The final exam is semi-cumulative, meaning that it will focus on
material from the second half of the quarter but it will also test high-level knowledge of the material
from the first five weeks.
It is closed book and notes but you may
bring one sheet of letter-sized paper with your own hand-written notes.
Exams can not be made up except for real emergencies in which
case proper documentation (like a doctor's note) will be required.
If at all possible, you should contact me prior to the exam. Oversleeping,
cars that don't start etc. do not constitute a valid excuse.
Numerical grades will be converted to letter grades according to the following
- 50% Homeworks and the best of
- 25% Midterm and 25% Final Exam or
- 20% Midterm and 30% Final Exam
>90%: A; 80%-89%: B; 70%-79%: C; 60%-69%: D; <60%: F.
However, your final grade will never be more than one letter grade
higher than the average of your midterm and final.
In addition, if the average of your midterm and final
is below 60%, you fail the course.
In addition to all of the usual support services RIT and the CS department
offer, the CS theory faculty are offering their own tutoring
service, featuring very qualified CS students. The tutoring takes place
in the CS mentoring center (70-3660). For hours,
theory tutoring page.
Disputing Your Grade
If you feel that an error was made in grading your homework or exam,
you have one week from the moment the graded work was handed back to dispute
your grade. All grading issues should be taken up with me;
do not discuss grading issues with graders or tutors!

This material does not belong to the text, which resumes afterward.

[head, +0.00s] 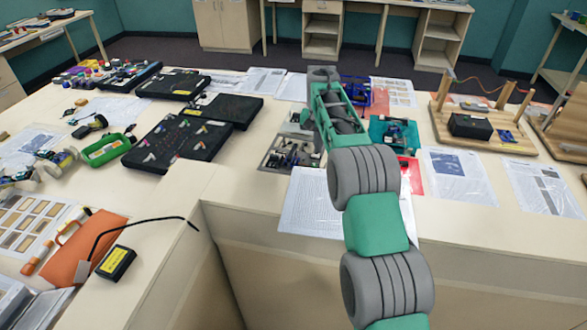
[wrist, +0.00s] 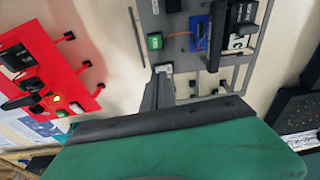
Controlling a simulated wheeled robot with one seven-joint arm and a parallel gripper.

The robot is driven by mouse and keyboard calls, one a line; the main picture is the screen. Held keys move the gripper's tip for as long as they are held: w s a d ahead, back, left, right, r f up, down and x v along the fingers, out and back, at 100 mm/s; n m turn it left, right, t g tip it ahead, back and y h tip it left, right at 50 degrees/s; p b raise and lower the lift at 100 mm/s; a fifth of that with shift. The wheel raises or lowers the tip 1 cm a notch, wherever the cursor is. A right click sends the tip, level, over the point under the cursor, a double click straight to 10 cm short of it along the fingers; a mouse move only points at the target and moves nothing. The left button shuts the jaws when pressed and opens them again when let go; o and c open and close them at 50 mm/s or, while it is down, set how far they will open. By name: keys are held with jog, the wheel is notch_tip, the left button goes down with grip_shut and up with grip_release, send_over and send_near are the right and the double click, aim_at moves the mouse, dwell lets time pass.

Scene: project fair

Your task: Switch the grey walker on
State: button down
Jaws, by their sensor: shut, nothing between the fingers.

All grades will be posted on myCourses.
DCS Policy on Academic Dishonesty will be enforced.
You should only submit work that is completely your own.
Failure to do so counts as academic dishonesty and so does
being the source of such work. Submitting work that is in large part not
completely your own work is a flagrant violation of basic ethical behavior
and will minimally be punished with failing the course.